Back in 1868, a Spanish nobleman named Don Marcelino Sanz de Sautuola had a modest estate some two kilometers southwest of the modern village of Santillana del Mar, on the northern slope of the two hundred mile long, east-west Cantabrian Range as it runs along northern Spain’s Biscayne coast.
It had been known for some time that there were caves on Don Marcelino’s property, but no one had ever paid much attention to them until one day that year, a local hunter went looking for his lost dog—and after awhile heard it barking behind some big rocks that turned out to mask a hitherto unknown cave entrance, which he duly reported to Don Marcelino.
Seven years went by, during which Don Marcelino—a jurist by profession—developed an interest in the new study of archaeology; which eventually, in 1875, brought him to dig around in the soil at the mouth of this new cave—where he soon turned up some old bones and flint implements.
A few more trips to the cave over the next four years yielded more such artifacts; until one Sunday afternoon in the spring of 1879, he returned there once again—and this time, was persuaded by his eight year old daughter Maria to let her tag along.
And a good thing, too; because while he was busy digging in the ground, she ventured several feet into the cave itself, looked around and suddenly screamed with great excitement, “Papa, look—toros!” Bulls!
Hurrying inside, Don Marcelino found himself in a small vestibule area that almost immediately gave way to a larger room some twenty-five feet wide and sixty feet long—but less than four feet in height.
That’s where Maria was—and she was pointing with delight at the ceiling. It was full of painted animals—more than a hundred of them—mostly reddish depictions of a long-extinct bison species, in which the painters had taken full advantage of the ceiling’s natural calcium bulges and random contours to make the animals seem three-dimensional.
But then, rendered when? And by whom—perhaps the Roman soldiers that had occupied that part of the Iberian Peninsula some two thousand years before?
Most people who heard about Maria’s discovery thought so; while many of the rest tended to believe that Don Marcelino was either trying to perpetrate some kind of hoax aimed at increasing his standing as an amatuer archaeologist or simply hoping to increase the value of his property.
Don Marcelino himself suspected that the paintings were much older than Spain’s Roman occupation; but realizing that he was still very much a hobbyist, rather than a trained archaeologist, he decided to contact his close friend and archaeological mentor, Professor Juan Vilanova y Piera at the University of Madrid, and ask him to come examine his find.

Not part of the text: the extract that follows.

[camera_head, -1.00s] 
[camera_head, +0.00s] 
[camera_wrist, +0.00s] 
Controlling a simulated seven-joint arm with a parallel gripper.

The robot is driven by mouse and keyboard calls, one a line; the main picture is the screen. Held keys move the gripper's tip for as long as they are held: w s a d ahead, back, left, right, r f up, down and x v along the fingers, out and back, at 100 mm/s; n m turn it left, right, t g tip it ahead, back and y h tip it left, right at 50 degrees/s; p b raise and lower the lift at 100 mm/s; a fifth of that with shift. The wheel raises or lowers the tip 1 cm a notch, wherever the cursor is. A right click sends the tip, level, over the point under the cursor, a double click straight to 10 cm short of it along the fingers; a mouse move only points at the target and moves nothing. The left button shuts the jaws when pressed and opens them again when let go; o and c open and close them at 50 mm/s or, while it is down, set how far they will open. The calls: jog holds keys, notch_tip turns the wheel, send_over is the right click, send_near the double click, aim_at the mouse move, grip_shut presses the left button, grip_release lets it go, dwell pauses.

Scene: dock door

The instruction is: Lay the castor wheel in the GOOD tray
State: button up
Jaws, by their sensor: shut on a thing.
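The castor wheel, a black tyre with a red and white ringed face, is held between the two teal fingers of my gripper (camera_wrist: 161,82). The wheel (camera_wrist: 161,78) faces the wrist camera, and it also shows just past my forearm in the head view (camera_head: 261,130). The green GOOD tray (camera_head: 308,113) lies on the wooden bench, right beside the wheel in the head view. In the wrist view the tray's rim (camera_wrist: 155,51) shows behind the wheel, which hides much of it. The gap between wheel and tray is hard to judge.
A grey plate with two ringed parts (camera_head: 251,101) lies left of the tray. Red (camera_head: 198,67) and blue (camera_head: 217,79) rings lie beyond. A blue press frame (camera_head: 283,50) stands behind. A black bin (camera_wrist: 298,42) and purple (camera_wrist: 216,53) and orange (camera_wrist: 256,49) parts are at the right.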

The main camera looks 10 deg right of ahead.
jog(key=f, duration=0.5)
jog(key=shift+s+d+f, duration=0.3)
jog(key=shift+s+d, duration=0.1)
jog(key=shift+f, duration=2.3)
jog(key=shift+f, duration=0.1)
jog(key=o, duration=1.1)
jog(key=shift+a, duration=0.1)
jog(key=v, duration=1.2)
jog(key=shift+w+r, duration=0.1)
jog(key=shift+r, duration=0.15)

It took awhile for the two men to explore the entire cave—which turned out to be some nine hundred feet in length, with several twists and bends and a few diverted areas or ‘rooms’ on either side.
Most of the paintings were in the room that Maria had wandered into; but there also turned out to be others, along with a number of animal engravings—mainly along the walls—all the way to the very end of the place.
Besides the hundred or so bison, there were also many reddish horses, a life-size red doe, several smaller does, a stag, and a few wild boar. Twenty-five of the wall paintings were life-size.
There were also eight, scattered pictographs depicting animals with human heads and humans with animal heads; plus there were countless outlines of human hands and some fluted finger-marks, especially as one approached the very end of the cave—as though people had wanted to leave some personal evidence of their daring advance to that point—along with, in the same area, some indecipherable symbols.
After carefully examining everything and devoting a great deal of thought to the matter, Vilanova concluded that the paintings had to indeed be more than two or three thousand years old—more like ten or fifteen thousand, in his opinion.
And the following year, he repeated that estimate to his scientific brethren convened in Lisbon for the 1880 Prehistorical Congress.
“Poppycock!” was the immediate reaction of most. Why, not two centuries before, in Dublin, one of the Christian world’s most respected scholars and beloved mentors, Bishop James Ussher, had worked out that God had finished creating the world precisely on Saturday, October 23rd, 4004 B.C. So obviously, the paintings couldn’t be older than that!
Two of France’s leading archaeologists, Gabriel de Mortillet and Emile Cartailhac, especially ridiculed Vilanova’s figure and went so far as to pronounce the paintings forgeries—believing as they did that even the artists of Roman times couldn’t have produced such accurate, lifelike drawings.
And there the matter remained—with the reputations of both Vilanova and Don Marcelino largely ruined—until 1902, fourteen years after the death of Don Marcelino and nine after that of Vilanova, when the archaeological establishment finally admitted its mistake and acknowledged the authenticity of the cave’s paintings; soon followed by Emile Cartailhac’s personal, published mea culpa.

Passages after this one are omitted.